The Naturhistoriska Museum has everything you would expect from a natural history museum. Dinosaurs…
…cases crammed full of bugs and butterflies (and don’t those old display cases just look beautiful!)…
…rocks and fossils…
…an animal gallery with the obligatory elephant…
But, of course, the main reason for our visit was the Malmska Valen – this way please!
And here he is, the famous ‘Malmska Valen’, the world’s only mounted blue whale. Stranded in a bay near Gothenburg in 1865, he is named after August Malm, who worked at the museum and oversaw the conversation of the whale’s carcass. Malm documented his process in pictures, and you can see a digitised copy of his journal online.
The whale was only around 18 months old at the time, and at over 16 metres long and weighing around 25 tonnes he was still a ‘little’ fellow. His skeleton is displayed next to him, along with the jawbone of a fully sized whale for comparison.
After the whale was skinned, the skin mounted on to a wooden frame with around 30,000 zinc & copper nails! The frame was made in three parts, so that it could be taken apart for moving it. There’s an online album with old photographs which shows the whale being transported to the museum, where you can see the individual parts. You can also see the giant hole they had to knock in to the museum’s wall to get the whale inside!
When it was first exhibited in 1866, the inside of the whale was fitted out with hand-printed textile wallpaper and wooden benches – the jaws are hinged and it can be entered by opening the upper jaw. Until the turn of the century, anyone could freely go inside the whale. Then general access to the inside of the whale was curtailed after a couple were apparently caught ‘canoodling’ inside. But nowadays it still gets opened again on special occasions – you can see a picture of it in its open state on the museum’s Instagram account.

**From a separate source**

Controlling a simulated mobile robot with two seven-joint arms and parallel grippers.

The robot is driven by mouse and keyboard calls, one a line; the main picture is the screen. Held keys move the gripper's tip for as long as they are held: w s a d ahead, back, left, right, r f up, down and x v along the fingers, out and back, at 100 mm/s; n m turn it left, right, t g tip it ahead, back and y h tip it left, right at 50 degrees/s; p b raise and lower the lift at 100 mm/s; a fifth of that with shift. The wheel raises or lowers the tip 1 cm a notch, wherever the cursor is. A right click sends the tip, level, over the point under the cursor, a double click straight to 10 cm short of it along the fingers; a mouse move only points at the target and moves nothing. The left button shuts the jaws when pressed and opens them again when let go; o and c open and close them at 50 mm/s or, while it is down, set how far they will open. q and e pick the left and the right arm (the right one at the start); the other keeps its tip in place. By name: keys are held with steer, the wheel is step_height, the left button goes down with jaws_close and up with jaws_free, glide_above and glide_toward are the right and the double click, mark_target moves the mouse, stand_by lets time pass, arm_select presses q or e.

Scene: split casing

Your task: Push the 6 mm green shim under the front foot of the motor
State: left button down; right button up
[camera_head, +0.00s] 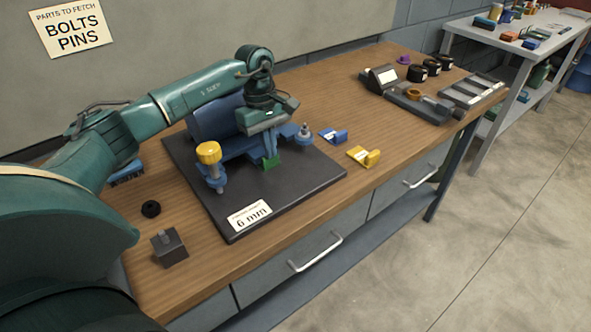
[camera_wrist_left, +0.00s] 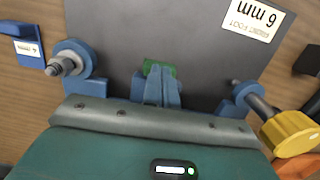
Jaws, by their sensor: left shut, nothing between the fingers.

Compared with some of the other museums we visited in Gothenburg, this one didn’t have to much for kids to do in terms of hands-on interactives or children specific exhibits, but we didn’t really need any of that, at least not for #MuseumBoy. Fascinated by the dinosaurs, giant Japanese spider crab, rocks and fossils, and of course the famous Malmska valen, he was still talking about our visit days later.
Gothenburgs Naturhistoriska Museum is open Tuesdays to Sundays (closed on Mondays). Exact opening times can be found on the museum’s website. Admission is free for under 25s, and it was only 40 SEK (just over 4 Euros) per adult, which actually gets you an annual pass valid not only here but also in four other museums in Gothenburg. We already had our passes from our visit to the Gothenburg City Museum, so this visit cost us nothing! Incidentally, they also had the most amazing museum gift shop and I confess we went a little overboard. If you want to make a day trip of it, the museum is located on the NE edge of Gothenburg’s vast Slottskogen park with the city’s (free!) Zoo just to the south in the middle of the park, the adjacent Botanic Gardens to the SE of the park, and the amazing Plikta children’s playground right next door to the museum – complete with a giant blue whale climbing frame!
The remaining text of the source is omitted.